The Crying Game is all about human nature. Something I was never aware of, because I only ever knew about its shocking twist. Spoilers were unavoidable since shows like The Simpsons and movies like Shallow Hal both gave away the big reveal. Much like Soylent Green, I doubt I would’ve seen The Crying Game without knowing the twist ahead of time. The Crying Game is mostly about a volunteer member of the Irish Republican Army during the Troubles in Northern Ireland. The movie deals with a variety of controversial subjects that practically guaranteed its nomination for Best Picture.

Nationality is most present when Fergus struggles with remaining loyal to his country. Race is apparent when the black British Jody is held hostage at the beginning. Miranda Richardson is especially cruel as the woman who lures him in. The bond Fergus forms with Jody showcases a brief but memorable performance from Forrest Whitaker. When their friendship is tragically cut short, Fergus tries to make a mends by comforting Jody’s girlfriend Dil back in London. Dil is a hairdresser who frequents a bar and ultimately sparks a romance with Fergus under the alias “Jimmy.”
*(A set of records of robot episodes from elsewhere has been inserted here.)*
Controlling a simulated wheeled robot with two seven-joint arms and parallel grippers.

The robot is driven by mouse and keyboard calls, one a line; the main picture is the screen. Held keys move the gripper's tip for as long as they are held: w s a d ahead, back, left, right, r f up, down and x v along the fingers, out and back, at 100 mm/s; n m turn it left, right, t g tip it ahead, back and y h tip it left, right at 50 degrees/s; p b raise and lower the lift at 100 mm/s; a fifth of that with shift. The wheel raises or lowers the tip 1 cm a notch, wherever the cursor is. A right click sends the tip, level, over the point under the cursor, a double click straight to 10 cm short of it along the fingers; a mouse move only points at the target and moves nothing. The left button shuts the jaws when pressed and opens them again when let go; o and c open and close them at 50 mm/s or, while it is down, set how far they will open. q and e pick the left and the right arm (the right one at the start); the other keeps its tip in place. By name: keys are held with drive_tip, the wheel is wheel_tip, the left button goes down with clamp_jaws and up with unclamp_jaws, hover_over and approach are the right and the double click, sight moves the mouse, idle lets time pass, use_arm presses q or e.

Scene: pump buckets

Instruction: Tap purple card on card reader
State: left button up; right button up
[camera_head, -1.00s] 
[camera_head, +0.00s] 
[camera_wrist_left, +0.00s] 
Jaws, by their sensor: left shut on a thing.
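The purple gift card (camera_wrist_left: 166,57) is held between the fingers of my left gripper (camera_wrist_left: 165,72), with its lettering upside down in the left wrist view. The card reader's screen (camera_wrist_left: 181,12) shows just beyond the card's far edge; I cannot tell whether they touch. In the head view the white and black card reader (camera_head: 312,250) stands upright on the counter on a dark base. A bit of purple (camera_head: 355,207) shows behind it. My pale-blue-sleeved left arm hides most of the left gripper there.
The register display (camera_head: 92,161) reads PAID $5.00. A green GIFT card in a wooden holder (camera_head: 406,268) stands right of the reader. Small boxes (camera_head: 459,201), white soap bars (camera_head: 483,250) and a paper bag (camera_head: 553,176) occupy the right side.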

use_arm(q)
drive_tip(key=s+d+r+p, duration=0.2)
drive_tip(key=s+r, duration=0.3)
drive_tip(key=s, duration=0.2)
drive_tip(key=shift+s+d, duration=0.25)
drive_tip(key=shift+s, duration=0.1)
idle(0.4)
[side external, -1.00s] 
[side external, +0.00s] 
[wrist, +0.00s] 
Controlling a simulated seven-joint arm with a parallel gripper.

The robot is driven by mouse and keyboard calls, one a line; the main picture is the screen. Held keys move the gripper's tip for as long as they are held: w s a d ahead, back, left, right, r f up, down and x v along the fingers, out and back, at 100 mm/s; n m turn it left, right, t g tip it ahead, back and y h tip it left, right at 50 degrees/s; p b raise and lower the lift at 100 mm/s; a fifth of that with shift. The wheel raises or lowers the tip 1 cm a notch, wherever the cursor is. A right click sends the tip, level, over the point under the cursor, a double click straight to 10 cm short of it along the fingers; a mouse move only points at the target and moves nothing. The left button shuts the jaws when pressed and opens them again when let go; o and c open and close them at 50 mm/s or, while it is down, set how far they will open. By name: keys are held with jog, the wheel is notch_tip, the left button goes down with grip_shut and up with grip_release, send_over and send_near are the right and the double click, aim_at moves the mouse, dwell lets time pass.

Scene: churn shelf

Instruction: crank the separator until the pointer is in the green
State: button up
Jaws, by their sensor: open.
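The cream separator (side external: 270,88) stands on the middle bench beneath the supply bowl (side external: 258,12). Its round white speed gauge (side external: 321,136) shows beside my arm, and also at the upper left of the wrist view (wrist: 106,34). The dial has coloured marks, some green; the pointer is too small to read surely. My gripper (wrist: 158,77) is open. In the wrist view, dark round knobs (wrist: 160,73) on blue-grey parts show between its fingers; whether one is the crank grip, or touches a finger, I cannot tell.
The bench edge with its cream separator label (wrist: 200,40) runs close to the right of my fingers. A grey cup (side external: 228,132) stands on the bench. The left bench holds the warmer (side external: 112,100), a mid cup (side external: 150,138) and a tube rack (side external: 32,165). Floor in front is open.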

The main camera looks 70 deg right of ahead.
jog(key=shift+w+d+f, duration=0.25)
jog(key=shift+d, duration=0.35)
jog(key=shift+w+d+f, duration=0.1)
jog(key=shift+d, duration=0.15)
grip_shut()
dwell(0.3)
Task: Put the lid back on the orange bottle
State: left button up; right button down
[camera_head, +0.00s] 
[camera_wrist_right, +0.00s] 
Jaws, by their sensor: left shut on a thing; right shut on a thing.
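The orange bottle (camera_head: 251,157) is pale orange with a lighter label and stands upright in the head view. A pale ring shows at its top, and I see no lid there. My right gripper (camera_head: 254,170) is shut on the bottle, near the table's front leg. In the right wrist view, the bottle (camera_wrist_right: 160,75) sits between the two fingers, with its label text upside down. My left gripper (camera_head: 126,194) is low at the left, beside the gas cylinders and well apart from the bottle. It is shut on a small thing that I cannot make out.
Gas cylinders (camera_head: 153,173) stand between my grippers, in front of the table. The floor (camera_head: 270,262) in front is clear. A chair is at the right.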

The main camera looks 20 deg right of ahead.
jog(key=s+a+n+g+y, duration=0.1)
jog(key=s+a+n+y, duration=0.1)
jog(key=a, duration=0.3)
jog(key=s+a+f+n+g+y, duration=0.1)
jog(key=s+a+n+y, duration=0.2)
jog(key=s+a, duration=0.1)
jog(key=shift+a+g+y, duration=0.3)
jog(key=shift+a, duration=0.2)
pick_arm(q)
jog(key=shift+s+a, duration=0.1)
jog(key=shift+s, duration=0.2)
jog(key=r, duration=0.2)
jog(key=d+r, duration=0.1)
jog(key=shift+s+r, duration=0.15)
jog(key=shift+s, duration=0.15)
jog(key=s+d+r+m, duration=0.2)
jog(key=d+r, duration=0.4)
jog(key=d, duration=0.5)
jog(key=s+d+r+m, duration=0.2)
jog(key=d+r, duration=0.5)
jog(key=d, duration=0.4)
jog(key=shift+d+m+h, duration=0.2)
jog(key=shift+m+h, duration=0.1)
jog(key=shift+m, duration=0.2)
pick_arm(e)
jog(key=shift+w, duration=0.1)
Sexuality is the most major theme, because (SPOILER ALERT!) Dil is actually a man. The character is transgender, but first time actor Jaye Davidson plays the part. His androgynous look and feminine British accent probably fooled a lot of people back in 1992. Davidson’s transformative performance earned him a nomination for Best Supporting Actor, but Stephen Rea’s subtle performance was equally deserving of a Best Actor nomination. The stories complex nature did earn it an Oscar win for Best Original Screenplay. The Crying Game is a matter of fact thriller that feels realistic.

The Crying Game

Fergus and Dil in a bar

2 thoughts on “The Scorpion and the Frog

  1. I remember hearing a lot this while in High School, particularly the shocker when it turns out Dil is a man in transition to becoming a woman. I’ve always believed the shocker was really about Dil lying to everyone about his/her identity, granted this came out in 92 when it was still a somewhat taboo subject, but I’ve heard from an interview with two transgender people that when you go through the transition and continually omit that fact from others, your harming both yourself and others.